------ Records for this task ------

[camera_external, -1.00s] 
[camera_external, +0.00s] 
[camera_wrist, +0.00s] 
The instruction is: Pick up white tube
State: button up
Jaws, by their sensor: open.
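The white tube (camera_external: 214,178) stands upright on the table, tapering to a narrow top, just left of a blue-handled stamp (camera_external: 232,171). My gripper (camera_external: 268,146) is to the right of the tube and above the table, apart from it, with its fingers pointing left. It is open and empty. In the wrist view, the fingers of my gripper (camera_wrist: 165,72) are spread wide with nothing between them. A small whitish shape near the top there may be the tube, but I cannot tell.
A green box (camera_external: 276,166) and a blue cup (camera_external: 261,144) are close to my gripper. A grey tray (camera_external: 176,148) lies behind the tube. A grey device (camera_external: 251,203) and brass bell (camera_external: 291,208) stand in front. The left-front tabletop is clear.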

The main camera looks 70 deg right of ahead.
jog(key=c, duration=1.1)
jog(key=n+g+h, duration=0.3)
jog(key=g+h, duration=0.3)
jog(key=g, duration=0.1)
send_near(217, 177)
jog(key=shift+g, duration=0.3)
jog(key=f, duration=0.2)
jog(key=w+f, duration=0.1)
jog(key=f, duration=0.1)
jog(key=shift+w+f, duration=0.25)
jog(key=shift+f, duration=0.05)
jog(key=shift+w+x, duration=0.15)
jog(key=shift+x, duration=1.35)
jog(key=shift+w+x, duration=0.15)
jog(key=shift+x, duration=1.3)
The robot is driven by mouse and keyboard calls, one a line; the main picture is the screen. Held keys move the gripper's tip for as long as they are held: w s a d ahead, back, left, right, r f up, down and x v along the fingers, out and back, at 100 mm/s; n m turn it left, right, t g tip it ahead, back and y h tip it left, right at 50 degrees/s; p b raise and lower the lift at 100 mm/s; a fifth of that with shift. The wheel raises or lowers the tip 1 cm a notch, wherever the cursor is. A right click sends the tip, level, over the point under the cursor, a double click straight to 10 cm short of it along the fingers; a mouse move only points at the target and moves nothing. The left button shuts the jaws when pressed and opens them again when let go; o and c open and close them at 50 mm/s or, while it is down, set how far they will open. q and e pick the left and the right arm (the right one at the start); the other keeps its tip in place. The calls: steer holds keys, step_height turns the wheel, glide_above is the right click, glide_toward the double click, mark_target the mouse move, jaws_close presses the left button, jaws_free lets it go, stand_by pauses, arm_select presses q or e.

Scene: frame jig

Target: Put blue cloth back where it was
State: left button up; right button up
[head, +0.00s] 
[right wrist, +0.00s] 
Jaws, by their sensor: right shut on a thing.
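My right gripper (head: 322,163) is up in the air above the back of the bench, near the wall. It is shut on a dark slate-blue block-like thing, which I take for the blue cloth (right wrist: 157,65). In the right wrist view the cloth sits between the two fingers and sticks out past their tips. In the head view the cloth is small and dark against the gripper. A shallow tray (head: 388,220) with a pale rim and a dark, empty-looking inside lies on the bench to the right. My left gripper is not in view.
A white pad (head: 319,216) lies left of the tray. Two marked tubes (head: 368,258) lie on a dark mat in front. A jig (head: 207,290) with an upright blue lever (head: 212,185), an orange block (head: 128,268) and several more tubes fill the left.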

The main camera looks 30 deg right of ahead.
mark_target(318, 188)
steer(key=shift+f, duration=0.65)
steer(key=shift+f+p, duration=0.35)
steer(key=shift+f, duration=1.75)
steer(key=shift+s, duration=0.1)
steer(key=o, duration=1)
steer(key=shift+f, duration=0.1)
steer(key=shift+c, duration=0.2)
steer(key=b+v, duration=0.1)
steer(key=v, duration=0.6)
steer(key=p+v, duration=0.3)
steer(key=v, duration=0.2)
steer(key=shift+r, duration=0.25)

------

§ Written request: Return every record, word for word.

§ Solution for this exercise:
[camera_external, -1.00s] 
[camera_external, +0.00s] 
[camera_wrist, +0.00s] 
The instruction is: Pick up white tube
State: button up
Jaws, by their sensor: open.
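The white tube (camera_external: 214,178) stands upright on the table, tapering to a narrow top, just left of a blue-handled stamp (camera_external: 232,171). My gripper (camera_external: 268,146) is to the right of the tube and above the table, apart from it, with its fingers pointing left. It is open and empty. In the wrist view, the fingers of my gripper (camera_wrist: 165,72) are spread wide with nothing between them. A small whitish shape near the top there may be the tube, but I cannot tell.
A green box (camera_external: 276,166) and a blue cup (camera_external: 261,144) are close to my gripper. A grey tray (camera_external: 176,148) lies behind the tube. A grey device (camera_external: 251,203) and brass bell (camera_external: 291,208) stand in front. The left-front tabletop is clear.

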The main camera looks 70 deg right of ahead.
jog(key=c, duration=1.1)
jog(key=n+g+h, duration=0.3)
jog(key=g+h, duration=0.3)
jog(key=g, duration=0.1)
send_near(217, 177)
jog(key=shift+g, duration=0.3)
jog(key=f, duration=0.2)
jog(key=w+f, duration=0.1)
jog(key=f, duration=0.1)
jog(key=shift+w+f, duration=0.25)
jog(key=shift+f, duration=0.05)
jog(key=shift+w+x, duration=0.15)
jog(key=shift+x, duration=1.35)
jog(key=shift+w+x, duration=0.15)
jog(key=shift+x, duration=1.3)
The robot is driven by mouse and keyboard calls, one a line; the main picture is the screen. Held keys move the gripper's tip for as long as they are held: w s a d ahead, back, left, right, r f up, down and x v along the fingers, out and back, at 100 mm/s; n m turn it left, right, t g tip it ahead, back and y h tip it left, right at 50 degrees/s; p b raise and lower the lift at 100 mm/s; a fifth of that with shift. The wheel raises or lowers the tip 1 cm a notch, wherever the cursor is. A right click sends the tip, level, over the point under the cursor, a double click straight to 10 cm short of it along the fingers; a mouse move only points at the target and moves nothing. The left button shuts the jaws when pressed and opens them again when let go; o and c open and close them at 50 mm/s or, while it is down, set how far they will open. q and e pick the left and the right arm (the right one at the start); the other keeps its tip in place. The calls: steer holds keys, step_height turns the wheel, glide_above is the right click, glide_toward the double click, mark_target the mouse move, jaws_close presses the left button, jaws_free lets it go, stand_by pauses, arm_select presses q or e.

Scene: frame jig

Target: Put blue cloth back where it was
State: left button up; right button up
[head, +0.00s] 
[right wrist, +0.00s] 
Jaws, by their sensor: right shut on a thing.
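My right gripper (head: 322,163) is up in the air above the back of the bench, near the wall. It is shut on a dark slate-blue block-like thing, which I take for the blue cloth (right wrist: 157,65). In the right wrist view the cloth sits between the two fingers and sticks out past their tips. In the head view the cloth is small and dark against the gripper. A shallow tray (head: 388,220) with a pale rim and a dark, empty-looking inside lies on the bench to the right. My left gripper is not in view.
A white pad (head: 319,216) lies left of the tray. Two marked tubes (head: 368,258) lie on a dark mat in front. A jig (head: 207,290) with an upright blue lever (head: 212,185), an orange block (head: 128,268) and several more tubes fill the left.

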The main camera looks 30 deg right of ahead.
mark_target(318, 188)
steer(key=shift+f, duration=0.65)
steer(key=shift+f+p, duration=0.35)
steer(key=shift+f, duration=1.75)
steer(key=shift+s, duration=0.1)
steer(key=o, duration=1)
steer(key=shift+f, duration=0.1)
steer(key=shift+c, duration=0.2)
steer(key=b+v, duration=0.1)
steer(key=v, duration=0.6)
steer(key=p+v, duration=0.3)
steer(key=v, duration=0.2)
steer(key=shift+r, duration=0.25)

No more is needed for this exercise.